A political scientist seeks to explain Deng Xiaoping's success and Mikhail Gorbachev's failure in reforming a communist economy by focusing on the political institutions that blocked reform in the U.S.S.R. and facilitated it in China. The key to effective reform, says the author, is that reformist leaders need to develop an effective pro-reform coalition and render ineffective the groups that will lose as a result of the reforms.
Gorbachev tried to develop a reform coalition by opening up the political arena to real competition and thereby developing a counterweight to the anti-reform communist party apparatus. But this was a highly risky strategy that eventually led to the collapse of the Soviet communist party.
Deng, on the other hand, chose to retain the traditional communist party state but to use provincial officials as a political counterweight to the conservative center without changing the basic rules of the game. This strategy was facilitated by the fact that the Chinese communist political system, although structurally similar to the Soviet one, was more decentralized because of Mao Zedong's previous, deliberate efforts at decentralization.

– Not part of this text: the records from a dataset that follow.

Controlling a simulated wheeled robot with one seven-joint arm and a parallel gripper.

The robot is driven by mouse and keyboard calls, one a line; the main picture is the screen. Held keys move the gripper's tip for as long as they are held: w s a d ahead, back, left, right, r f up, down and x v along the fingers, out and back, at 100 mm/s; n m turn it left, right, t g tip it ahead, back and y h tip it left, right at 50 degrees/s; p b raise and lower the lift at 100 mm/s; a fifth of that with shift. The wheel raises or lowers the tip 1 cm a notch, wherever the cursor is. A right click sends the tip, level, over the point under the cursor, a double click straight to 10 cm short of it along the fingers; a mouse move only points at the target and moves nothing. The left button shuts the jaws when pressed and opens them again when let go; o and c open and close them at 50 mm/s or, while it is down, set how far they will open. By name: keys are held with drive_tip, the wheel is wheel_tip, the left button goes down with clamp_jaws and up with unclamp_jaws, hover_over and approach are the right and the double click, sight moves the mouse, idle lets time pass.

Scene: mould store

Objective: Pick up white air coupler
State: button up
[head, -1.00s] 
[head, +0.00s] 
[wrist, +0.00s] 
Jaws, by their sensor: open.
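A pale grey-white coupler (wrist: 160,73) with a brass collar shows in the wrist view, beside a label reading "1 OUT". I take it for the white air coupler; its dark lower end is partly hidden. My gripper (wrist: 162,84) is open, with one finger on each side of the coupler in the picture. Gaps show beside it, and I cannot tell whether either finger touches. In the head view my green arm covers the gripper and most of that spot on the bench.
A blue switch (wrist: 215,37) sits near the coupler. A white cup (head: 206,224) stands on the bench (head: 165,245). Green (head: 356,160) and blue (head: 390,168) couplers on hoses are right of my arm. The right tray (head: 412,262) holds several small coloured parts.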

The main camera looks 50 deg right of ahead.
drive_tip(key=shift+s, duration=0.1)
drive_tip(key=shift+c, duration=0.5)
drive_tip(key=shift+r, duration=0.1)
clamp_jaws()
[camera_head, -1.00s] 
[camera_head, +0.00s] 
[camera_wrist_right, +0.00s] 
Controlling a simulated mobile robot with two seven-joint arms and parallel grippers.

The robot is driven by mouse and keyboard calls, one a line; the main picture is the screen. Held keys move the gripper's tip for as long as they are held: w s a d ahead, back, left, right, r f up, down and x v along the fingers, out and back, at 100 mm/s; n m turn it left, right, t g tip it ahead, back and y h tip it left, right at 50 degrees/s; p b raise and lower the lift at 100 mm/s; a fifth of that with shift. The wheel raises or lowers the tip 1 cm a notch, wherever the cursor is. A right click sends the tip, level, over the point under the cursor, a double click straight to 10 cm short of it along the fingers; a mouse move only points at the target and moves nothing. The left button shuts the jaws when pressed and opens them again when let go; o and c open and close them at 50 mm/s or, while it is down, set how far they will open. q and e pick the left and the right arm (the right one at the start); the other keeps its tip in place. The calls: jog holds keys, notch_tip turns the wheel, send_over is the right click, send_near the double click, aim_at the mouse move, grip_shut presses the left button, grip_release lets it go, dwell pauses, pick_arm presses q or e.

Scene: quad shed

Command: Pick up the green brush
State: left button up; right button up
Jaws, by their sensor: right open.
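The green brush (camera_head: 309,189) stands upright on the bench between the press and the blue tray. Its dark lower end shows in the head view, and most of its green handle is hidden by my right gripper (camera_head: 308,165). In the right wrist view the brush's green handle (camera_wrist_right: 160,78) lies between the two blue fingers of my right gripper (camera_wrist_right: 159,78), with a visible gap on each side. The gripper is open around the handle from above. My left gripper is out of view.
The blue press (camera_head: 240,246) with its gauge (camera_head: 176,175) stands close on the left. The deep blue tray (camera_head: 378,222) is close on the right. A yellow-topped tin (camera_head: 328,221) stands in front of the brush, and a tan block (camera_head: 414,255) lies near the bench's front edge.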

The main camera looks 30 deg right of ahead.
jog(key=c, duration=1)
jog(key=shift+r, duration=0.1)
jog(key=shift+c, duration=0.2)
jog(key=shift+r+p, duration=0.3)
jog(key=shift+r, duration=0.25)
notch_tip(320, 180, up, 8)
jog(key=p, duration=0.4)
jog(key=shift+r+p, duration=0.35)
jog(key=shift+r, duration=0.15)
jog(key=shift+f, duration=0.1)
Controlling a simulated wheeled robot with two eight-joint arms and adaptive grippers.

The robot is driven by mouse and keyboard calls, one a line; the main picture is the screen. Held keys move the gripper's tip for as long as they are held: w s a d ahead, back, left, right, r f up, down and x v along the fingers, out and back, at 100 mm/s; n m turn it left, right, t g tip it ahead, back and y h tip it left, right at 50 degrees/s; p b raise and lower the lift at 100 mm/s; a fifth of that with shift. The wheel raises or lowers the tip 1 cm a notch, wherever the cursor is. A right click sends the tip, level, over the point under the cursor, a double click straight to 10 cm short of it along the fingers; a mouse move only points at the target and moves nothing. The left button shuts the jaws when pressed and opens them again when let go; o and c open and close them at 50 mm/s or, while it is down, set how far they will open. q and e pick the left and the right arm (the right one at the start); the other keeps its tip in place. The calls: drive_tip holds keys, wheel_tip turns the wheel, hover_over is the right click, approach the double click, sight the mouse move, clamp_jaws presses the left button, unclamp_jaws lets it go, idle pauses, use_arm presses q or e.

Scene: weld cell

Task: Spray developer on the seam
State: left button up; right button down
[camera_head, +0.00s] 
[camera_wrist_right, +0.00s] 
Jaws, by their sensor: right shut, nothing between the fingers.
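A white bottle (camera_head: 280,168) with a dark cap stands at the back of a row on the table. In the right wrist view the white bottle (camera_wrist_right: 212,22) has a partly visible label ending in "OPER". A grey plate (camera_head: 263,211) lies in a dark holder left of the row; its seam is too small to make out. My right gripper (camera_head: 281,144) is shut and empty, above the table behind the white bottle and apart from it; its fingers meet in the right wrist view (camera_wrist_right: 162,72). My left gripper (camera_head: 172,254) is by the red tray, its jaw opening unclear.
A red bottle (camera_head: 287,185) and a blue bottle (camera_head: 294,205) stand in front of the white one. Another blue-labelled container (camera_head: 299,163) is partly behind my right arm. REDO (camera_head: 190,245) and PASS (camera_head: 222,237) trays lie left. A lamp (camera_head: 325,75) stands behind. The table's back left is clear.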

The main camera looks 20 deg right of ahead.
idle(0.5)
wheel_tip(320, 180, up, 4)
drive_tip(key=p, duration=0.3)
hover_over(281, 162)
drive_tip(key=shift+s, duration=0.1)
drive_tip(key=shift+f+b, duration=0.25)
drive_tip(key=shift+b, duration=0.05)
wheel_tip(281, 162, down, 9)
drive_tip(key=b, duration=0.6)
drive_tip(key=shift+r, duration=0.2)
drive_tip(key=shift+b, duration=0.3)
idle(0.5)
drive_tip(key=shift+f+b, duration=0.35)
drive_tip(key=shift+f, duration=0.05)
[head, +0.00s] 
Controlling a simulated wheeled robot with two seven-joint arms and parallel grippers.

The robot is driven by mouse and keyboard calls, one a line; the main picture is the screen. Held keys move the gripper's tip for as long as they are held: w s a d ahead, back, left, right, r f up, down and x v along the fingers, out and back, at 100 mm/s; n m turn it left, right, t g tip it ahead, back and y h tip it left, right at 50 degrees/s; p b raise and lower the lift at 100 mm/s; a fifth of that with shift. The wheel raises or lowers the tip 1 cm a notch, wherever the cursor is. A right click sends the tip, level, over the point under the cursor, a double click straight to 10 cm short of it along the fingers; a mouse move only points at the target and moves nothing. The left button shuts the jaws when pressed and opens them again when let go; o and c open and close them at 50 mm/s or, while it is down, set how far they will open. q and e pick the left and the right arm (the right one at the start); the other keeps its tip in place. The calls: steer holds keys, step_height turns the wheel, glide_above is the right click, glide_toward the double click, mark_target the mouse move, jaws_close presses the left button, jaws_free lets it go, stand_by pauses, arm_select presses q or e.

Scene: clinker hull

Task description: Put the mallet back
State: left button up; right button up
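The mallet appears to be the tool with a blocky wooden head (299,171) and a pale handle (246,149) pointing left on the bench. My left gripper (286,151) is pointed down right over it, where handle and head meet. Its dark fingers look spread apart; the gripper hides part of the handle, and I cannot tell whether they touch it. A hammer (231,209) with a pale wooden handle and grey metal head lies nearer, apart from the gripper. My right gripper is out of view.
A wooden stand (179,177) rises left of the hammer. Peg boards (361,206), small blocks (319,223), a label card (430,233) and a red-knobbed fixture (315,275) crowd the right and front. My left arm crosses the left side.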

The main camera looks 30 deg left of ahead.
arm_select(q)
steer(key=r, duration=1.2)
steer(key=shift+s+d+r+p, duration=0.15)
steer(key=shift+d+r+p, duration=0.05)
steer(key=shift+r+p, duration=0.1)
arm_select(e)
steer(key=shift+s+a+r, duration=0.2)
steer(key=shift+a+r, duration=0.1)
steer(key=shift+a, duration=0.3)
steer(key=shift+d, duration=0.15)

This is a very suggestive analysis with important implications for the future. It suggests that power in China may increasingly be shifting to the provinces. The author is not sanguine about the future of communism in China. In the Soviet Union and Eastern Europe, she writes, communism was toppled from the top down by a political elite hoping to remove the political obstacles to economic reform. In China, communism may be undone by a real revolution unleashed by the success of economic reform.